Bunun üzerine olan biteni muhtemelen büyü olarak nitelendirmiş ve Penelope'yi büyücülükle suçlamış olacaklar ki, onu taşlamaya başladılar. 

Ancak taşlar da Penelope'ye zarar vermiyordu. 

Ne kadar zaman taşladılar bilinmez; 

ancak taşlanarak da ölmediğini görünce bu işe tam bir Roma çözümü buldular.

Zavallı kızı bir çift atın terkisine bağlayıp muhtemelen bugünkü Sultanahmet Meydanı'nda o zamanın hipodrom meydanında sürüklemeye başladılar. 

Gladyatörlerin birbirlerini doğradığı, inanılmaz at ve araba yarışlarının yapıldığı, zevk olsun diye insanların aslanlara parçalatıldığı hipodromda, o gün Penelope vardı. 

Bu tür hadiseleri görmeye alışık Romalıların gözleri önünde Penelope'yi kimbilir ne kadar sürüklediler. 

Belki atlar yorulana, belki de binici sıkılana kadar. Ancak bu işkence bittiğinde de Penelope yaşıyordu.

Halkın arasında bu olanlardan bir şeyler çıkarmak gerektiğini düşünenlerin sayısı bağnazlara galebe çalmış olacak ki, bu vakaya şahit olanlardan birçoğunun Penelope'ye inanıp Hristiyanlığı kabul ettiği rivayet edilir. 

Bundan sonra Konstantinopolis'te Hristiyanlık hızla yayılmış ve şehirde sulh ve emniyet tesis edilmişti.
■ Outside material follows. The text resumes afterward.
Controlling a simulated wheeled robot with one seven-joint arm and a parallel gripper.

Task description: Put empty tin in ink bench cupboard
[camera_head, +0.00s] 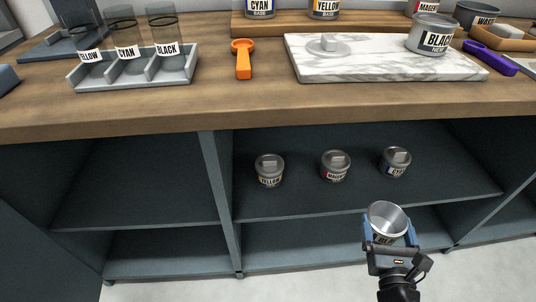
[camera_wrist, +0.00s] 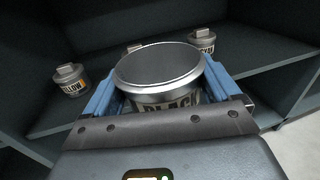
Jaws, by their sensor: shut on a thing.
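My gripper (camera_head: 389,236) is shut on an open, empty grey tin (camera_head: 388,215), held upright in front of the cupboard's lower opening. In the wrist view the tin (camera_wrist: 160,67) stands between my blue fingers and part of a BLACK label shows. The ink bench cupboard (camera_head: 359,207) is open-fronted, with an upper shelf and a lower space. On its shelf stand lidded tins: yellow (camera_head: 269,171), magenta (camera_head: 335,166) and one at the right (camera_head: 396,162), whose label reads as cyan in the wrist view (camera_wrist: 202,42).
An orange scoop (camera_head: 243,60) and a rack of jars (camera_head: 135,68) stand left. The left shelf bay is bare. A vertical divider (camera_head: 221,190) separates the bays.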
Roma tarihinin meşhur isyanları bir süre dinmiş, huzur ve sükun hakim olmuştu. 

Bu barış ve sükunet sebebiyle İmparator Konstantin tarafından, Penelope'ye ''Mukaddes Sulh'' manasına gelen Hagia Eirene veya Aya İrini ''Azize İrene'' adı verilmiştir.

Bu hadiselerin, İmparator Konstantin'e tesiri büyük olmalı ki, Penelope'ye sadece Azize İrene demekle yetinmemiş, bugünkü Topkapı Sarayı civarına inşa ettirilen İmparatorluk Sarayı ve Forumunun yakınlarındaki eski paganist Jüpiter Tapınağı'nın üzerine Konstantinopolis'teki ilk kiliseyi yaptırarak, 

bu mabede Aya İrini ismini vermiştir.